更新日: 2024.10.10 働き方

【FP解説】「年収の壁」は、人生における働き方の問題として捉える必要がある!

【FP解説】「年収の壁」は、人生における働き方の問題として捉える必要がある!
岸田首相は令和5年9月25日に行われた記者会見で、経済政策の1つとして、いわゆる「年収の壁」を見直すための仕組みを整えていくと表明しました。
 
年収の壁は、以前から女性の社会進出を妨げる要因の1つとして取り上げられており、本質的には社会政策上、女性や高齢者の「就労」の問題として認識する必要があります。
 
前述の記者会見でも「就労の壁」という言葉が使われていますが、税金や社会保険料といったお金の部分がクローズアップされやすいことから、「106万円の壁」「130万円の壁」といった年収を基準とした手取り収入の話になりがちです。
 
そこで、今回は年収の壁について、どのような意見や議論があるのか確認します。
重定賢治

執筆者:重定賢治(しげさだ けんじ)

ファイナンシャル・プランナー(CFP)

明治大学法学部法律学科を卒業後、金融機関にて資産運用業務に従事。
ファイナンシャル・プランナー(FP)の上級資格である「CFP®資格」を取得後、2007年に開業。

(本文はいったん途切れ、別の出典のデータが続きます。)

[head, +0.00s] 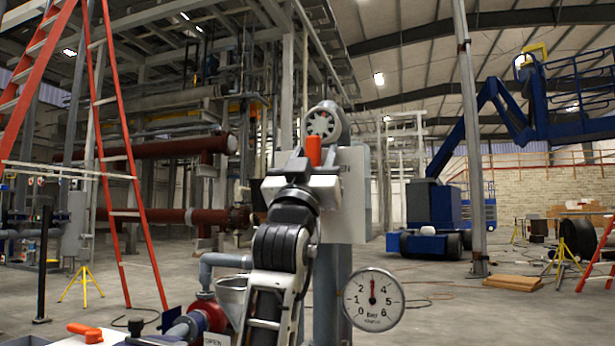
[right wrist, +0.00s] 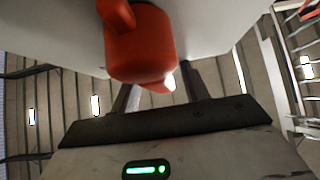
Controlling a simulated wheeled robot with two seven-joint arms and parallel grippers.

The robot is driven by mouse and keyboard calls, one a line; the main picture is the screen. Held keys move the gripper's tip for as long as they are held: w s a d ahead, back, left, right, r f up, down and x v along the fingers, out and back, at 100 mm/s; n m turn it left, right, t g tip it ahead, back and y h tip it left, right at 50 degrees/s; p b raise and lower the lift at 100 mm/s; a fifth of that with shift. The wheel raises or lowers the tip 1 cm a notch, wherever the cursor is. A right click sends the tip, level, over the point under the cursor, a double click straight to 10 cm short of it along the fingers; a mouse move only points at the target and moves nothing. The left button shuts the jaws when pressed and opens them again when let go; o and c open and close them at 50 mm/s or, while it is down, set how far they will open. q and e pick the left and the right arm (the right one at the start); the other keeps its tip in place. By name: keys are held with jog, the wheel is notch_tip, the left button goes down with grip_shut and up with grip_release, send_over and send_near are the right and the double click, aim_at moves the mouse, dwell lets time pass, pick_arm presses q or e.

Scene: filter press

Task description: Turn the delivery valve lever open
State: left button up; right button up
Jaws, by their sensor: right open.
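An orange-red lever handle (head: 313,150) stands upright in front of a pale plate (head: 350,190) at the centre of the head view. My right gripper (head: 312,162) is open, with its dark fingers pointing up on either side of the lever's lower part. In the right wrist view the lever (right wrist: 140,45) fills the top centre, in front of and between the fingers (right wrist: 158,88). I cannot tell whether either finger touches it. The lever's pivot is hidden. My left gripper is out of view.
A round gauge (head: 373,299) stands right of my right arm, its needle near 3. A second orange handle (head: 85,332), a grey funnel (head: 231,294) and pipework are at lower left. A red ladder (head: 125,160) stands at left. A blue lift (head: 432,210) is far right.

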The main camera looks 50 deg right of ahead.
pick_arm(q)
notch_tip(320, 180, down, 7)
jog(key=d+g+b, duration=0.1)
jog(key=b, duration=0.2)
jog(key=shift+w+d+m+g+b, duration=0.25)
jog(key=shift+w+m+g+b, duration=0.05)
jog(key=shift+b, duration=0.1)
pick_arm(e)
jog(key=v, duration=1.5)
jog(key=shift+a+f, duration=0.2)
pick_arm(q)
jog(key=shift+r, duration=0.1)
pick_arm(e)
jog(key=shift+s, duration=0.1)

子育て世帯や退職準備世帯を中心に「暮らしとお金」の相談業務を行う。
また、全国商工会連合会の「エキスパートバンク」にCFP®資格保持者として登録。
法人向け福利厚生制度「ワーク・ライフ・バランス相談室」を提案し、企業にお勤めの役員・従業員が抱えている「暮らしとお金」についてのお悩み相談も行う。

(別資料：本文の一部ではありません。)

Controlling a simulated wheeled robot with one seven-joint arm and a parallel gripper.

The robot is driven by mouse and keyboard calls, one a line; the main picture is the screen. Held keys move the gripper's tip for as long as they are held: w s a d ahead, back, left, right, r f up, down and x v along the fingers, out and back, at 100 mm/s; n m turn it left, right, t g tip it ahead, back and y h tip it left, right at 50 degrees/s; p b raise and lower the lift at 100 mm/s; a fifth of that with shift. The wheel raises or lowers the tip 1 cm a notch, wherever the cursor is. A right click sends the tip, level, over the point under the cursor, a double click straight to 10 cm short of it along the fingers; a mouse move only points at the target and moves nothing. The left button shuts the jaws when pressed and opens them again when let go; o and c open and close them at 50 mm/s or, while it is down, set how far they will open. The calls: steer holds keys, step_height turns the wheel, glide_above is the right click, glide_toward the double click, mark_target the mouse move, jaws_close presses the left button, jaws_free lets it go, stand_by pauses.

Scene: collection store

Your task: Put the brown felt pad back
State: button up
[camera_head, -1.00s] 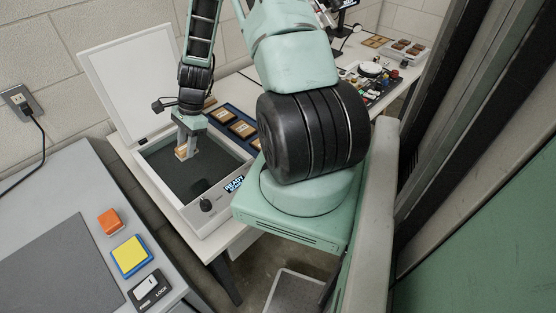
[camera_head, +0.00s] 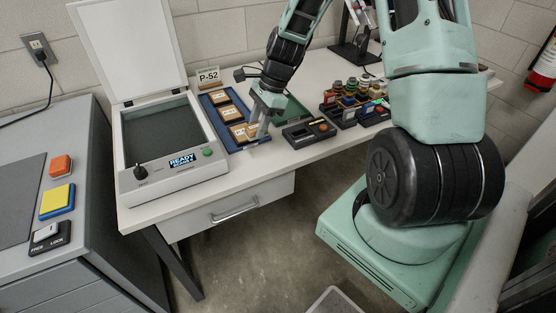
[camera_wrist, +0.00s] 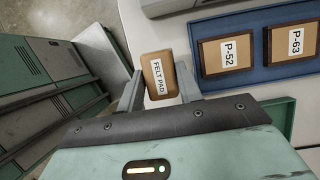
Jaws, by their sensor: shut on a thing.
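In the head view my gripper (camera_head: 262,130) is at the right front part of the blue tray (camera_head: 238,148). The wrist view shows the blue tray (camera_wrist: 275,74) to the right of the pad, with blocks labelled P-52 (camera_wrist: 226,53) and P-63 (camera_wrist: 297,42). A green tray (camera_head: 296,108) lies right of the blue one, partly hidden by my arm.
The scanner (camera_head: 172,180) stands open and empty on the left, its lid (camera_head: 125,50) raised and its display reading ready. A P-52 sign (camera_head: 208,77) stands behind the blue tray. Dark boxes (camera_head: 309,132) and several small jars are to the right.

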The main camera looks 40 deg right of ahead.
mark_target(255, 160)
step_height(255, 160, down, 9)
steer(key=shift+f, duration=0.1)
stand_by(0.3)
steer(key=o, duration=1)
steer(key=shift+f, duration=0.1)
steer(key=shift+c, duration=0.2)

2017年、独立行政法人日本学生支援機構の「スカラシップ・アドバイザー」に認定され、高等学校やPTA向けに奨学金のセミナー・相談会を通じ、国の事業として教育の格差など社会問題の解決にも取り組む。
https://fpofficekaientai.wixsite.com/fp-office-kaientai

年収の壁の見直しには一億総活躍社会という背景がある

厚生労働省の資料によると、令和4年12月16日に公表された「全世代型社会保障構築会議」についての報告書で、年収の壁をめぐって以下のような議論が行われています。

◆女性の就労の制約と指摘される制度等について
女性就労や高齢者就労の制約となっていると指摘される社会保障制度や税制等について、働き方に中立的なものにしていくことが重要である。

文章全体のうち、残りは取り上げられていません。